_Aim of the exercise_
Look through the data below and extract, unchanged, the lines from the one that contains "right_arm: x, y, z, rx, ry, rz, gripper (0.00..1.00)" to the one that contains "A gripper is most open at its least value", both included.

_Dataset_
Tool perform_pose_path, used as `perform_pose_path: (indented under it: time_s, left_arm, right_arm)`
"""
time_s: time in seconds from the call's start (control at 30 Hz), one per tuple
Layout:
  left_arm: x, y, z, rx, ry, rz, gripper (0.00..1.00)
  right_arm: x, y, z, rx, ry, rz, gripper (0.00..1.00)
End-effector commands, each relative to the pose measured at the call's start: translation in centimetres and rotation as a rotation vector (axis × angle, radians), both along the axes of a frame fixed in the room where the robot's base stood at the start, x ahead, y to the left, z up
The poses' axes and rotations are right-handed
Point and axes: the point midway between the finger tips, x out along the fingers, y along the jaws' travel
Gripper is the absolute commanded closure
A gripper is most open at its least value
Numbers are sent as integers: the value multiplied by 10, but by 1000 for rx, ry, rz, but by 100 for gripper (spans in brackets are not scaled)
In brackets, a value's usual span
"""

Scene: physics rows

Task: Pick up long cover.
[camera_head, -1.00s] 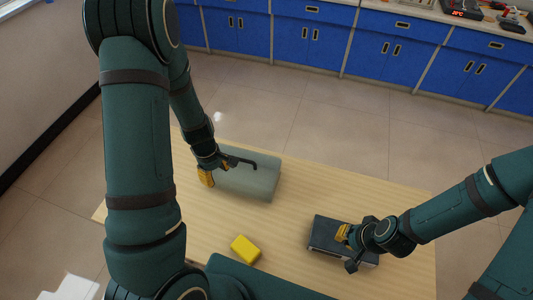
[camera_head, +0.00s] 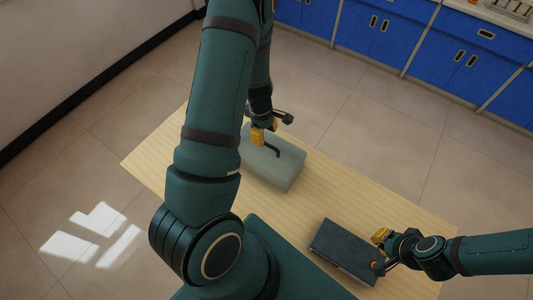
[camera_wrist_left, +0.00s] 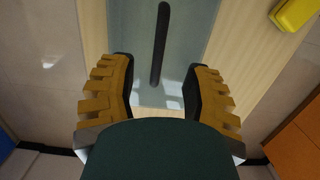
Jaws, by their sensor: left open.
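The long cover is a grey-green, glassy-looking slab (camera_head: 280,173) with a black bar handle, lying on the wooden table. My left gripper (camera_head: 266,133) is over its far-left end, beside the handle. In the left wrist view the open fingers of this gripper (camera_wrist_left: 160,88) stand apart over the cover (camera_wrist_left: 192,35). The black handle (camera_wrist_left: 160,45) runs lengthwise between and beyond them, with no visible contact. My right gripper (camera_head: 380,250) is at the right end of a dark box (camera_head: 340,252), with its fingers apart. Whether it touches the box is unclear.
The wooden table (camera_head: 160,155) has bare room around the cover. A yellow block (camera_wrist_left: 296,12) shows in the left wrist view; my arm hides it in the head view. Blue cabinets (camera_head: 360,25) stand beyond the table across open floor.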

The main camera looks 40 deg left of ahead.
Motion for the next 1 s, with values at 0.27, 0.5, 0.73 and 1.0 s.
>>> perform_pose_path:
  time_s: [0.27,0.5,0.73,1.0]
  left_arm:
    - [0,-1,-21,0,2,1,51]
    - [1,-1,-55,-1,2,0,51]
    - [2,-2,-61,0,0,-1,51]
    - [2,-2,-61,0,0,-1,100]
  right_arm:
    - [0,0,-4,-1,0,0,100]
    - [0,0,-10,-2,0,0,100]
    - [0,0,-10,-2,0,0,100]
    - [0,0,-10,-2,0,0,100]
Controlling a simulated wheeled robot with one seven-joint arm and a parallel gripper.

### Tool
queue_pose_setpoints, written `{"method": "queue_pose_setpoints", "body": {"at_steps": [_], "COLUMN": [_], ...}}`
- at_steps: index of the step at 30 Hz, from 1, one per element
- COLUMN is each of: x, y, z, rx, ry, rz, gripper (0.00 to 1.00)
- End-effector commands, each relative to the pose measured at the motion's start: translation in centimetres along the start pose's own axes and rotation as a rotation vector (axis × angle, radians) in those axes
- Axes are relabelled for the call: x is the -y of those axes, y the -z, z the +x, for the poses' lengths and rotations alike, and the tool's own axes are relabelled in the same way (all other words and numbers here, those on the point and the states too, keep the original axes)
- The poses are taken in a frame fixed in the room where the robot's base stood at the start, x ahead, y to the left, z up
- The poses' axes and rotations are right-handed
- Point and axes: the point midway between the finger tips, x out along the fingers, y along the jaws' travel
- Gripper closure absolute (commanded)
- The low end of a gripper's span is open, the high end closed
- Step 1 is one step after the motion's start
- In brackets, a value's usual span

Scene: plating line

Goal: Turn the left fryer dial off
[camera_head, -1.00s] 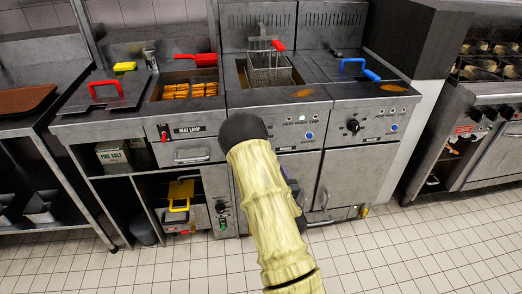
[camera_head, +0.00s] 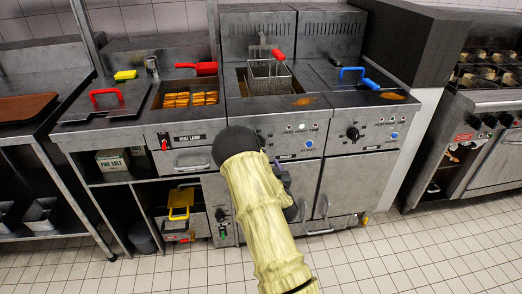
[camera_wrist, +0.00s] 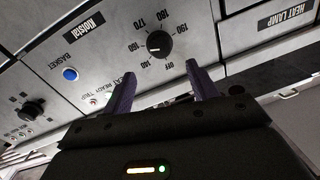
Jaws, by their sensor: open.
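The left fryer dial (camera_wrist: 158,43) is a round black knob ringed by numbers and the word off. It shows in the wrist view, upper middle, and my arm hides it in the head view. I cannot tell surely where its pointer stands. My gripper (camera_wrist: 163,88) is open and empty, its two purple fingers apart. The dial appears above and between the fingertips, with no visible contact. In the head view my gripper (camera_head: 289,190) is mostly hidden behind my arm, low in front of the left fryer (camera_head: 285,108).
The right fryer's dial (camera_head: 352,133) and its blue button (camera_head: 394,135) are to the right. A blue basket button (camera_wrist: 70,74) lies beside the left dial. The heat lamp drawer (camera_head: 193,162) is to the left. The tiled floor (camera_head: 400,250) is clear.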

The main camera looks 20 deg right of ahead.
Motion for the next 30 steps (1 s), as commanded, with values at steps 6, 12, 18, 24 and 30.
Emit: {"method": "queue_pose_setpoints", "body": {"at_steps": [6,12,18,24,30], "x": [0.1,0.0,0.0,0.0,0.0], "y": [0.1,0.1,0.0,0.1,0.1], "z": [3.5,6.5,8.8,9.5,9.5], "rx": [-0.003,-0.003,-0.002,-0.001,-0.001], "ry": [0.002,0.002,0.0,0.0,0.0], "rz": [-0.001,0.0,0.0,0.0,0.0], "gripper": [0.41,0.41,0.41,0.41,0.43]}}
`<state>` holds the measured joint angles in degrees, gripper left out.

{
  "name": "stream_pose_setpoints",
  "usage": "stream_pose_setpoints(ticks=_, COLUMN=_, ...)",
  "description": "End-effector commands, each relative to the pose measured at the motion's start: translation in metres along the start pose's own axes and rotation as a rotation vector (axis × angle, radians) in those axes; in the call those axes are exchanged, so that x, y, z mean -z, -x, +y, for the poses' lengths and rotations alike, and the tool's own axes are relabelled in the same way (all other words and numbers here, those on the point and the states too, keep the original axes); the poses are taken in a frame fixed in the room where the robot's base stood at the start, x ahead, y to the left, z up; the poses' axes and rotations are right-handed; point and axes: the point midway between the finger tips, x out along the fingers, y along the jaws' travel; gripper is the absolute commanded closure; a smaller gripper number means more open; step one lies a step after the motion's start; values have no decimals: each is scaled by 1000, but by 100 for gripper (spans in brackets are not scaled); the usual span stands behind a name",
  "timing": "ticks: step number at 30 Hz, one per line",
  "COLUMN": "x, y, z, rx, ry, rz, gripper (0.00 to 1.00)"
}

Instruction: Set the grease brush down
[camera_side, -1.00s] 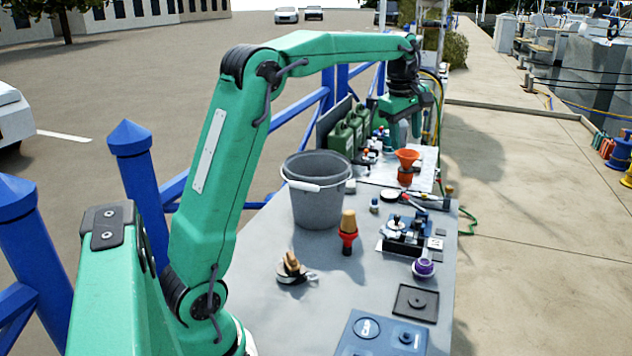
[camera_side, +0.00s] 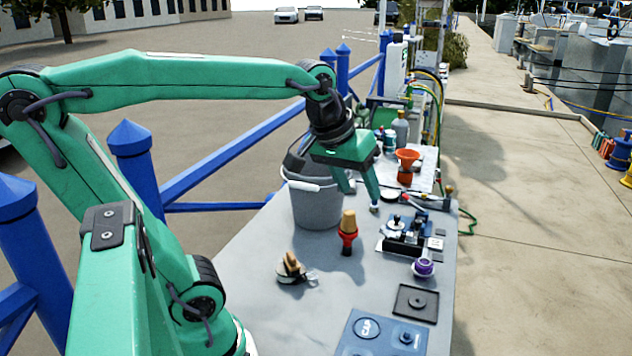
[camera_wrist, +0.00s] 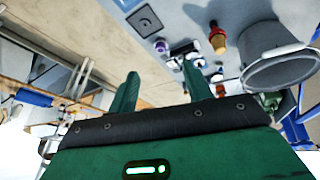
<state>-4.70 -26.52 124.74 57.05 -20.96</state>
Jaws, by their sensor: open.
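My gripper (camera_side: 362,198) is open and empty, pointing down above the bench beside the grey bucket; its spread fingers also show in the wrist view (camera_wrist: 163,84). A tan-topped item with a red lower part (camera_side: 348,232) stands upright on the bench in front of the bucket, apart from my fingers. It also shows in the wrist view (camera_wrist: 217,38). A tan block on a pale round base (camera_side: 291,266) sits nearer the camera. I cannot tell for sure which of these is the grease brush.
The grey bucket (camera_side: 318,208) stands at the bench's left side. A blue-and-black fitting (camera_side: 406,234), a purple cap (camera_side: 423,267), a dark square plate (camera_side: 416,303) and a blue panel (camera_side: 368,328) lie along the right. An orange funnel (camera_side: 407,157) is behind. The bench middle (camera_side: 345,275) is bare.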

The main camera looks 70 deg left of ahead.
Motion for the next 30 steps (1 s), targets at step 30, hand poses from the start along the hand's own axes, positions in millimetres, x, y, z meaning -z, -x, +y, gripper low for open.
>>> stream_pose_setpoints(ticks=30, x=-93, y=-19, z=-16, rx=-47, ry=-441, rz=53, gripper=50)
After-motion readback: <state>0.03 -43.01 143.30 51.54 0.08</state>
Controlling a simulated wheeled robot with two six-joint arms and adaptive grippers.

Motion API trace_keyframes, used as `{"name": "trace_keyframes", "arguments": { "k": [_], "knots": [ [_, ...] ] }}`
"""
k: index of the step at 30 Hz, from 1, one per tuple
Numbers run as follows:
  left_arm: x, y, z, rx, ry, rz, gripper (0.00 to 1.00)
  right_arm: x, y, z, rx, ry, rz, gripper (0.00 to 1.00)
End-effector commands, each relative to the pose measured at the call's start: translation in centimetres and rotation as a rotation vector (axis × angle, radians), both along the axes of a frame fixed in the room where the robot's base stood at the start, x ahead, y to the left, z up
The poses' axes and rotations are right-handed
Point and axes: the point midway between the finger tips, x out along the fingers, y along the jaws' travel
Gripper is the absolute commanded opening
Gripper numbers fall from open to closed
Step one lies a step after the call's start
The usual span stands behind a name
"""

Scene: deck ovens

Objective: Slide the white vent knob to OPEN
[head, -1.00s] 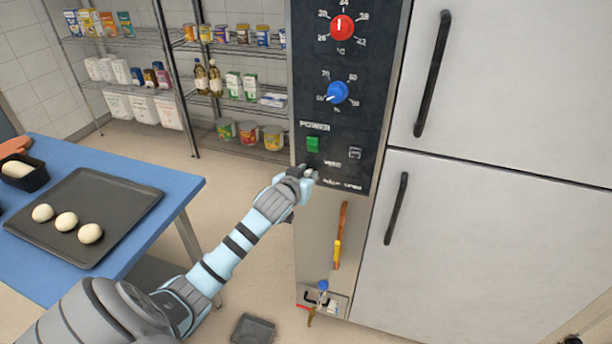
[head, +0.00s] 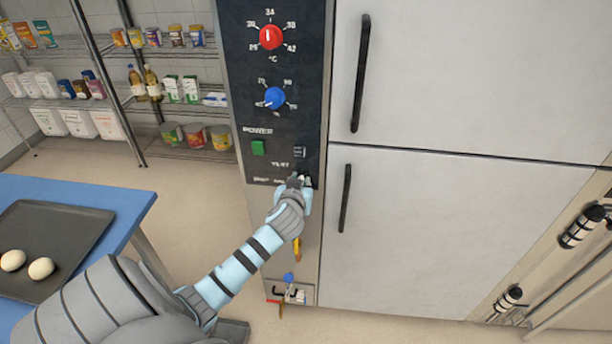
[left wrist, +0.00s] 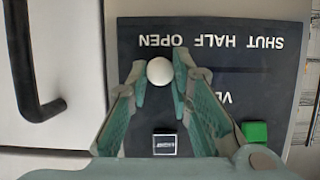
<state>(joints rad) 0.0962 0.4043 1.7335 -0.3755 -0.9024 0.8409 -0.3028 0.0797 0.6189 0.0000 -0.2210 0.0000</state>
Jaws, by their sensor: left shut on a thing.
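The white vent knob (left wrist: 159,71) is a round white ball in the left wrist view, where the picture is upside down. It stands in line with the OPEN word, at the end of the dark slot (left wrist: 245,70) away from SHUT. My left gripper (left wrist: 160,78) is shut on it, with a fingertip on either side. In the head view my left gripper (head: 300,181) is at the lower right of the black control panel (head: 275,60) and hides the knob. My right gripper is not in view.
Above the vent strip are a green power button (head: 258,147), a small dark switch (head: 299,152), a blue dial (head: 274,98) and a red dial (head: 271,37). A black door handle (head: 345,198) is close to the right. A blue table (head: 125,198) stands left.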

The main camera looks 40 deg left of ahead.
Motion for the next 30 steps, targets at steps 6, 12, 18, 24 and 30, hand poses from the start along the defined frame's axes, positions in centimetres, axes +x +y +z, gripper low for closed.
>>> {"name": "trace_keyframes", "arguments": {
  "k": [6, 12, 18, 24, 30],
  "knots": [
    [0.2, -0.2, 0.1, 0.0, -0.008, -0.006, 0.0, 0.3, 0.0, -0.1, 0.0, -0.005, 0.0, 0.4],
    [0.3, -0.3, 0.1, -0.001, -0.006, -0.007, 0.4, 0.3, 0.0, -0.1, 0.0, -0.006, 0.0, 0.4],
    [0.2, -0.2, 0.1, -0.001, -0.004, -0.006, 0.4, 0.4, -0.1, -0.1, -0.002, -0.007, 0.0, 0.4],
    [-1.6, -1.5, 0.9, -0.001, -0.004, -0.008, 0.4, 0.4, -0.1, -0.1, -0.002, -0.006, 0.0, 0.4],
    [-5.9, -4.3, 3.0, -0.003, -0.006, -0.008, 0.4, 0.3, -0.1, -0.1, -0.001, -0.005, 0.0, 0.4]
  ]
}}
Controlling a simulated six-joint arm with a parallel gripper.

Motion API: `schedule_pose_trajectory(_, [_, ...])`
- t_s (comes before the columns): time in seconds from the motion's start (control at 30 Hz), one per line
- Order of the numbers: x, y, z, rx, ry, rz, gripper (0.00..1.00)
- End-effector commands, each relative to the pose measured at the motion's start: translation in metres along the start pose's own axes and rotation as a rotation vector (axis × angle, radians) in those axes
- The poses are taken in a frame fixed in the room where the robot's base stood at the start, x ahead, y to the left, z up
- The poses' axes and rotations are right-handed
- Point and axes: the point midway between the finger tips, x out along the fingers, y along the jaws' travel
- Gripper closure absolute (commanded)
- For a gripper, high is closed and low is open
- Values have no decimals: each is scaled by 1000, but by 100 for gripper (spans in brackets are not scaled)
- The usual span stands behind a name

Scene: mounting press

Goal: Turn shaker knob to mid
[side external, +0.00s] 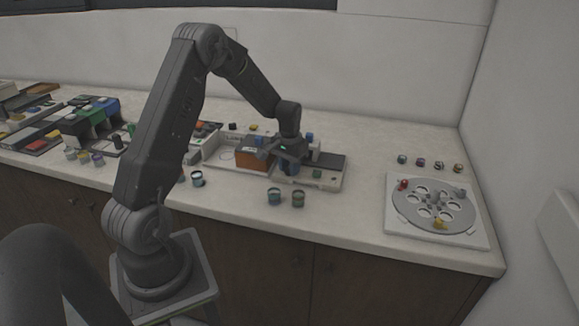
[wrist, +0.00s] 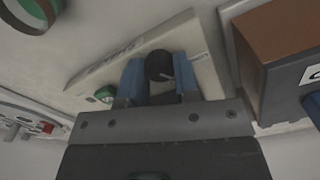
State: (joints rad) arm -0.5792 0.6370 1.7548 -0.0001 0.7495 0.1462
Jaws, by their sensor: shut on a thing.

_Answer in full_
  right_arm: x, y, z, rx, ry, rz, gripper (0.00..1.00)
End-effector commands, each relative to the pose measured at the call's start: translation in centimetres and rotation as a rotation vector (axis × angle, radians), both along the axes of a frame fixed in the room where the robot's base stood at the start, x ahead, y to the left, z up
The poses' axes and rotations are right-handed
Point and axes: the point midway between the finger tips, x out along the fingers, y along the jaws' travel
Gripper is the absolute commanded closure
A gripper is most open at its least value

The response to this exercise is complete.